— GIVEN PROBLEM —
Everything in the listing except the pictures should be written out exactly.

===== SOURCE MATERIAL =====

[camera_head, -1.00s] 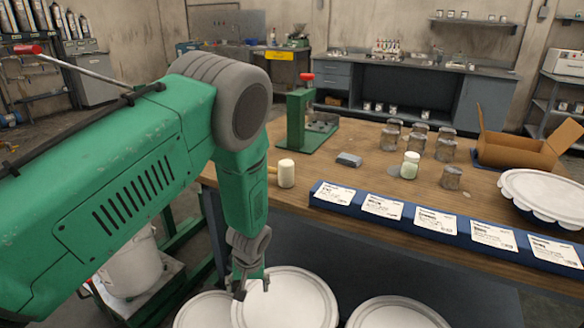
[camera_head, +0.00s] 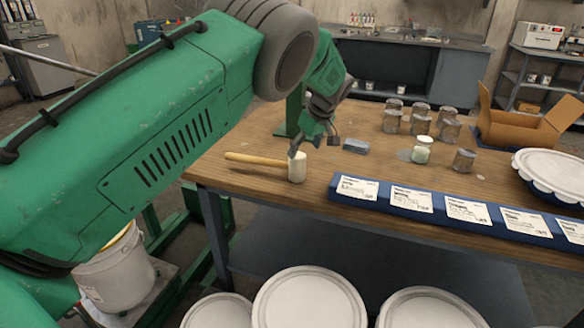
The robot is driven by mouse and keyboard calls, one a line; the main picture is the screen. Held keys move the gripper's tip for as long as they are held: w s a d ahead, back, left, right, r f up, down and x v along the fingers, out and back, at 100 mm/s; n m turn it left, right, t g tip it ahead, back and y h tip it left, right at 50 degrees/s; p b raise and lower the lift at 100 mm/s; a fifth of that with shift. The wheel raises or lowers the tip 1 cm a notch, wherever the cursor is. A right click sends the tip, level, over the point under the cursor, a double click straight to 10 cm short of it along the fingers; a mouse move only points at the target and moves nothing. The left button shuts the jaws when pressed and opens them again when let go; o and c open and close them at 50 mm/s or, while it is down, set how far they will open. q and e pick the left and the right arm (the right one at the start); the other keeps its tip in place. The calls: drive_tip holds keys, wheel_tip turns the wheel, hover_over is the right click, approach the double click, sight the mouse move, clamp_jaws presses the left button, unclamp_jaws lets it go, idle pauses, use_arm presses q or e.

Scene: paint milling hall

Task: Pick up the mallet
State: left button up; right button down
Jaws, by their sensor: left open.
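The mallet (camera_head: 297,168) lies on the wooden table near its front left edge. Its white cylindrical head is at the right end, and its light wooden handle (camera_head: 255,159) points left. My left gripper (camera_head: 312,148) is open and hangs just above and behind the mallet's head, fingers pointing down. I cannot tell whether a fingertip touches the head. My right gripper is not in view.
On the table (camera_head: 240,184) are a small grey-blue block (camera_head: 356,147), several glass jars (camera_head: 392,121), a blue label rack (camera_head: 410,208) and an open cardboard box (camera_head: 520,125). White-lidded buckets (camera_head: 308,298) stand below the front edge.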

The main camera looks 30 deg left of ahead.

=====

— ANSWER TO THIS TASK —
[camera_head, -1.00s] 
[camera_head, +0.00s] 
The robot is driven by mouse and keyboard calls, one a line; the main picture is the screen. Held keys move the gripper's tip for as long as they are held: w s a d ahead, back, left, right, r f up, down and x v along the fingers, out and back, at 100 mm/s; n m turn it left, right, t g tip it ahead, back and y h tip it left, right at 50 degrees/s; p b raise and lower the lift at 100 mm/s; a fifth of that with shift. The wheel raises or lowers the tip 1 cm a notch, wherever the cursor is. A right click sends the tip, level, over the point under the cursor, a double click straight to 10 cm short of it along the fingers; a mouse move only points at the target and moves nothing. The left button shuts the jaws when pressed and opens them again when let go; o and c open and close them at 50 mm/s or, while it is down, set how far they will open. q and e pick the left and the right arm (the right one at the start); the other keeps its tip in place. The calls: drive_tip holds keys, wheel_tip turns the wheel, hover_over is the right click, approach the double click, sight the mouse move, clamp_jaws presses the left button, unclamp_jaws lets it go, idle pauses, use_arm presses q or e.

Scene: paint milling hall

Task: Pick up the mallet
State: left button up; right button down
Jaws, by their sensor: left open.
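The mallet (camera_head: 297,168) lies on the wooden table near its front left edge. Its white cylindrical head is at the right end, and its light wooden handle (camera_head: 255,159) points left. My left gripper (camera_head: 312,148) is open and hangs just above and behind the mallet's head, fingers pointing down. I cannot tell whether a fingertip touches the head. My right gripper is not in view.
On the table (camera_head: 240,184) are a small grey-blue block (camera_head: 356,147), several glass jars (camera_head: 392,121), a blue label rack (camera_head: 410,208) and an open cardboard box (camera_head: 520,125). White-lidded buckets (camera_head: 308,298) stand below the front edge.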

The main camera looks 30 deg left of ahead.

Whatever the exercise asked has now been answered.